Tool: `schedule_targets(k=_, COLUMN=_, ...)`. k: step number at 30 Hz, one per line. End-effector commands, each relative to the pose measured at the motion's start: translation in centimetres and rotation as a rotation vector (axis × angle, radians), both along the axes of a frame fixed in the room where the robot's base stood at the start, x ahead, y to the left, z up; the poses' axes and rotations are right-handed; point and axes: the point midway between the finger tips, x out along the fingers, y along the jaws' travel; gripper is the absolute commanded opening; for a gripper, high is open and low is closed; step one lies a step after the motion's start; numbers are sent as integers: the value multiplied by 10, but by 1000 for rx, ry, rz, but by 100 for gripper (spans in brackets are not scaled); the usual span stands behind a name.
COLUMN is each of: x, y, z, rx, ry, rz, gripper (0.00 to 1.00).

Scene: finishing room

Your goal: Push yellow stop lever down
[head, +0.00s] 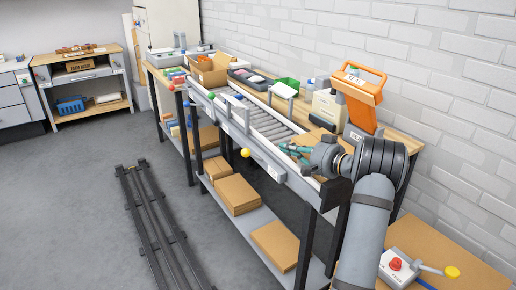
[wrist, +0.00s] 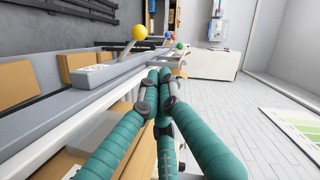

● **AIM**
State the count of lines above containing the string "each", and add nothing to it.

● **RESULT OF THE TASK**
2